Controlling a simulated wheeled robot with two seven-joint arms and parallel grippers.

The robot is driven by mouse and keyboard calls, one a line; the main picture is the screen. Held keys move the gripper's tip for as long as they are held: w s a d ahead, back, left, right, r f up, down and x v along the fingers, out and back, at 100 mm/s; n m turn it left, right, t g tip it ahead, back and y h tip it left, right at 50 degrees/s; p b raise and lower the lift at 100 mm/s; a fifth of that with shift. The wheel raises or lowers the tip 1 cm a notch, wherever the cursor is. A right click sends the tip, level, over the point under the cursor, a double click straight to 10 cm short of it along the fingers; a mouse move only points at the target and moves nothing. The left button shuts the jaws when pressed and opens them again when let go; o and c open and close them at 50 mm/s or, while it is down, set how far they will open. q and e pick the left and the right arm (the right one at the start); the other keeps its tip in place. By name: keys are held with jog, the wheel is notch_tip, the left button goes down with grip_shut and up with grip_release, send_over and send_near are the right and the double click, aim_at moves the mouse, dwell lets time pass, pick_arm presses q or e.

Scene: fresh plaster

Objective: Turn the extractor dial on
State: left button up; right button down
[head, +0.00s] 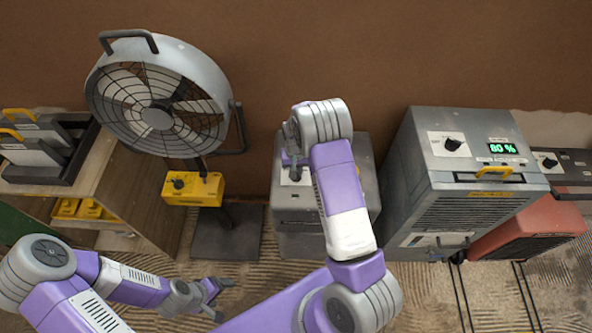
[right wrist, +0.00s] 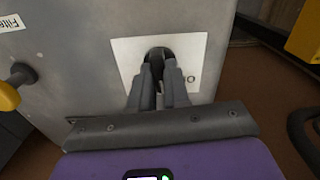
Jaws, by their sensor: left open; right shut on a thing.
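The grey extractor box (head: 285,219) stands in the middle of the head view, partly hidden behind my right arm. Its dial plate is white (right wrist: 198,50) and carries a black dial (right wrist: 158,53). My right gripper (right wrist: 163,68) is shut on this dial, and its fingers cover most of it, so the pointer's direction cannot be told. In the head view the right gripper (head: 293,168) is at the box's upper left. My left gripper (head: 222,293) is open and empty, low over the floor.
A fan (head: 158,95) with a yellow control box (head: 193,190) stands left of the extractor. A grey machine (head: 470,160) reading 80 % and a red unit (head: 535,232) stand right. A wooden shelf (head: 150,205) is far left. Floor in front is clear.

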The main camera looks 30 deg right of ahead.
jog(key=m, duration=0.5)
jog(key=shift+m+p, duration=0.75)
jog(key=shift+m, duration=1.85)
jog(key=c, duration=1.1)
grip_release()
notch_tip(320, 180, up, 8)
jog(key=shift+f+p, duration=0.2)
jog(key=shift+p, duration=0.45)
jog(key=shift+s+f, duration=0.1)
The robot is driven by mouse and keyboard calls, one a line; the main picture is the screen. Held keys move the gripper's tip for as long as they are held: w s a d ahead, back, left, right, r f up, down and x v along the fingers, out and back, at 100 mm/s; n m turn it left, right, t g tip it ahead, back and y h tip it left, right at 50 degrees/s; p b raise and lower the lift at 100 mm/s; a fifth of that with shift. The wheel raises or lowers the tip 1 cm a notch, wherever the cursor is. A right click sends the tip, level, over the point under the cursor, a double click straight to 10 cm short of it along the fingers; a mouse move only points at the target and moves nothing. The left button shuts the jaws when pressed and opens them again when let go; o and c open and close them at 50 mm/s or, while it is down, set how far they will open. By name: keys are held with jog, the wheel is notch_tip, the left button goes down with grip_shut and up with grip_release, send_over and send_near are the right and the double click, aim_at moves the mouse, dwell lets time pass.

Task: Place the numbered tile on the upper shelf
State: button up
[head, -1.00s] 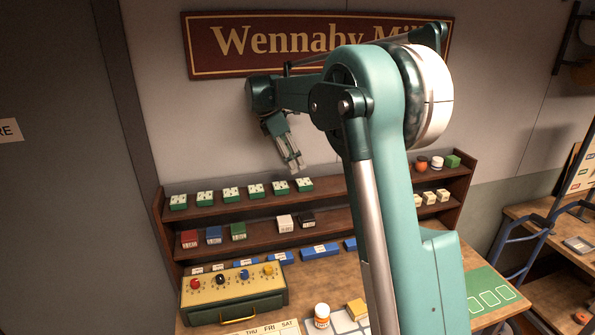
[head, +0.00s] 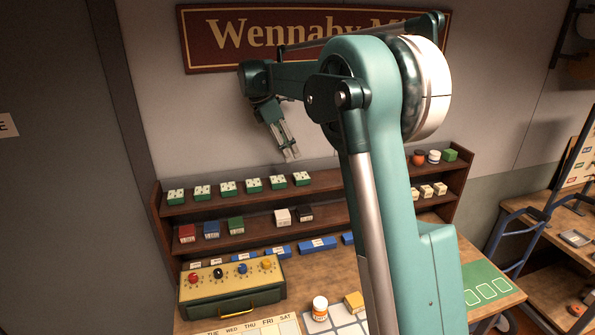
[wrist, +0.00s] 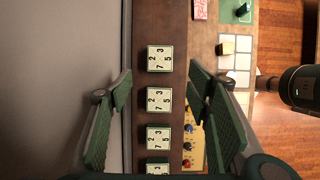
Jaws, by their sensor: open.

# # # # # # #

### What to work on
With pictures omitted, copy exactly the lines from the one containing "The main camera looks 30 deg right of ahead." through the final line of the listing, both included.

### Problem solution
The main camera looks 30 deg right of ahead.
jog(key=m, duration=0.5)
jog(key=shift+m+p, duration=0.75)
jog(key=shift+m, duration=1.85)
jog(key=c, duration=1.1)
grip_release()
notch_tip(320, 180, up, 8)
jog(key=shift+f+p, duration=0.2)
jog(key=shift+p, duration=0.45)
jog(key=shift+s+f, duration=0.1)
The robot is driven by mouse and keyboard calls, one a line; the main picture is the screen. Held keys move the gripper's tip for as long as they are held: w s a d ahead, back, left, right, r f up, down and x v along the fingers, out and back, at 100 mm/s; n m turn it left, right, t g tip it ahead, back and y h tip it left, right at 50 degrees/s; p b raise and lower the lift at 100 mm/s; a fifth of that with shift. The wheel raises or lowers the tip 1 cm a notch, wherever the cursor is. A right click sends the tip, level, over the point under the cursor, a double click straight to 10 cm short of it along the fingers; a mouse move only points at the target and moves nothing. The left button shuts the jaws when pressed and opens them again when let go; o and c open and close them at 50 mm/s or, while it is down, set how far they will open. By name: keys are held with jog, the wheel is notch_tip, the left button goes down with grip_shut and up with grip_release, send_over and send_near are the right and the double click, aim_at moves the mouse, dwell lets time pass.

Task: Place the numbered tile on the upper shelf
State: button up
[head, -1.00s] 
[head, +0.00s] 
[wrist, +0.00s] 
Jaws, by their sensor: open.

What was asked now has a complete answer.